§ TASK PROMPT: Give back the whole listing exactly as shown.

***** SOURCE DATA *****

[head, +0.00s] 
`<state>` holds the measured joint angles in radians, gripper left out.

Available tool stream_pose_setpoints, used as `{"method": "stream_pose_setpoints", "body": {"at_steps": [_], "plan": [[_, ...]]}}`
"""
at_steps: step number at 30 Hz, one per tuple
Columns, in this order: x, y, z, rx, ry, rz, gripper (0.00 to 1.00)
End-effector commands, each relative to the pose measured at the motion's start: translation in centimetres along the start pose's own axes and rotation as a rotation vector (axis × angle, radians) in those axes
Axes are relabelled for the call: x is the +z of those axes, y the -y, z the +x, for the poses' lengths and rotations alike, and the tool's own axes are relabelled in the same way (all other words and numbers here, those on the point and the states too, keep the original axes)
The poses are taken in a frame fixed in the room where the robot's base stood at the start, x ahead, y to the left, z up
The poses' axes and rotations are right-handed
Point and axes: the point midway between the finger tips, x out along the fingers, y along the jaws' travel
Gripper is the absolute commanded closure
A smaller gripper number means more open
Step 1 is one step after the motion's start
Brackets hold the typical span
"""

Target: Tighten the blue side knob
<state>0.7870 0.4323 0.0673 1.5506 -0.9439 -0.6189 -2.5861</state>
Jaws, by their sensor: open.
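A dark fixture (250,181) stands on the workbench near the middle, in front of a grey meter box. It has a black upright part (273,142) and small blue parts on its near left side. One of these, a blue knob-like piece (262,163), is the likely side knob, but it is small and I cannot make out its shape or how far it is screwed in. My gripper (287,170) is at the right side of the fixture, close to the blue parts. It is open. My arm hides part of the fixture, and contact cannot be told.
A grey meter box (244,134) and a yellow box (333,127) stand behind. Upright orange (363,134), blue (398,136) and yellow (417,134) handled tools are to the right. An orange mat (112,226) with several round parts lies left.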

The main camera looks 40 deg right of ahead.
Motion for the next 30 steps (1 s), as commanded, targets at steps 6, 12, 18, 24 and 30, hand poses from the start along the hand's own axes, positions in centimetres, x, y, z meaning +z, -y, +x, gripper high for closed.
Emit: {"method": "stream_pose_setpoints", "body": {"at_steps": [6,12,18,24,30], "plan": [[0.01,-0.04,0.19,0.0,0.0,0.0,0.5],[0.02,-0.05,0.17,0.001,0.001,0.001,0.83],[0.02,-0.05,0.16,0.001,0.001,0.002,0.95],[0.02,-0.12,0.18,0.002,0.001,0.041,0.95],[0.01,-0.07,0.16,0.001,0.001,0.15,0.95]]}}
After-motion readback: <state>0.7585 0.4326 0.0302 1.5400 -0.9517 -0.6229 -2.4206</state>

*****

§ RESULT FOR THIS EXERCISE:
[head, +0.00s] 
`<state>` holds the measured joint angles in radians, gripper left out.

Available tool stream_pose_setpoints, used as `{"method": "stream_pose_setpoints", "body": {"at_steps": [_], "plan": [[_, ...]]}}`
"""
at_steps: step number at 30 Hz, one per tuple
Columns, in this order: x, y, z, rx, ry, rz, gripper (0.00 to 1.00)
End-effector commands, each relative to the pose measured at the motion's start: translation in centimetres along the start pose's own axes and rotation as a rotation vector (axis × angle, radians) in those axes
Axes are relabelled for the call: x is the +z of those axes, y the -y, z the +x, for the poses' lengths and rotations alike, and the tool's own axes are relabelled in the same way (all other words and numbers here, those on the point and the states too, keep the original axes)
The poses are taken in a frame fixed in the room where the robot's base stood at the start, x ahead, y to the left, z up
The poses' axes and rotations are right-handed
Point and axes: the point midway between the finger tips, x out along the fingers, y along the jaws' travel
Gripper is the absolute commanded closure
A smaller gripper number means more open
Step 1 is one step after the motion's start
Brackets hold the typical span
"""

Target: Tighten the blue side knob
<state>0.7870 0.4323 0.0673 1.5506 -0.9439 -0.6189 -2.5861</state>
Jaws, by their sensor: open.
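A dark fixture (250,181) stands on the workbench near the middle, in front of a grey meter box. It has a black upright part (273,142) and small blue parts on its near left side. One of these, a blue knob-like piece (262,163), is the likely side knob, but it is small and I cannot make out its shape or how far it is screwed in. My gripper (287,170) is at the right side of the fixture, close to the blue parts. It is open. My arm hides part of the fixture, and contact cannot be told.
A grey meter box (244,134) and a yellow box (333,127) stand behind. Upright orange (363,134), blue (398,136) and yellow (417,134) handled tools are to the right. An orange mat (112,226) with several round parts lies left.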

The main camera looks 40 deg right of ahead.
Motion for the next 30 steps (1 s), as commanded, targets at steps 6, 12, 18, 24 and 30, hand poses from the start along the hand's own axes, positions in centimetres, x, y, z meaning +z, -y, +x, gripper high for closed.
Emit: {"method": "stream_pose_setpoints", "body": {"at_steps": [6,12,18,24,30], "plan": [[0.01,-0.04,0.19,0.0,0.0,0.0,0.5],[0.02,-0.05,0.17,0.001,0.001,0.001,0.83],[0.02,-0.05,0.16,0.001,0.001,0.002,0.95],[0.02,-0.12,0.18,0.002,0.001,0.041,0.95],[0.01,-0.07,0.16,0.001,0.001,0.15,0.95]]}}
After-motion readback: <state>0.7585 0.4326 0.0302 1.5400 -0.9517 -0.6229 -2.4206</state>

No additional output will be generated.